*YOUR OBJECTIVE*
Retype the opening lines of the data exactly, stopping after the line that contains "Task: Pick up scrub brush". Skip every picture.

===== INFORMATION SUPPLIED =====

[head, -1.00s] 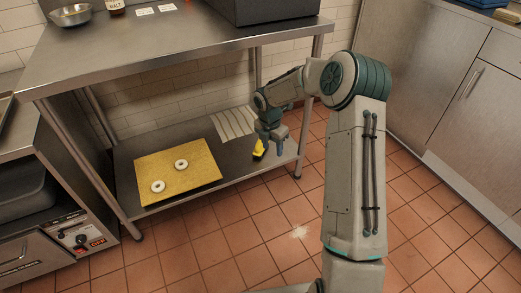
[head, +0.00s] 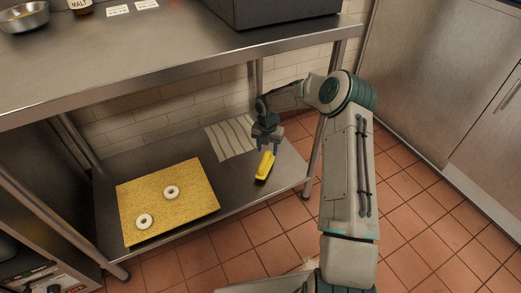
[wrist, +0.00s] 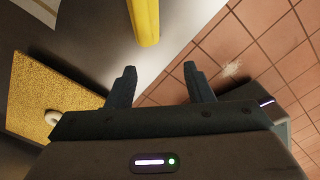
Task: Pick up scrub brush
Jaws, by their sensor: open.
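The scrub brush (head: 265,166) has a yellow body with a dark underside and lies on the lower steel shelf near its front right edge. In the wrist view its yellow body (wrist: 145,20) shows at the top centre, ahead of and apart from my fingertips. My gripper (head: 268,147) is just behind the brush in the head view. In the wrist view my gripper (wrist: 157,75) has its two fingers spread, with nothing between them.
A yellow board (head: 190,207) with two white rings lies on the shelf (head: 240,197) at left. A striped cloth (head: 231,138) lies behind the brush. The steel worktop (head: 180,50) overhangs the shelf, and a table leg (head: 314,160) stands right of the brush.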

=====

*TASK SOLUTION*
[head, -1.00s] 
[head, +0.00s] 
[wrist, +0.00s] 
Task: Pick up scrub brush

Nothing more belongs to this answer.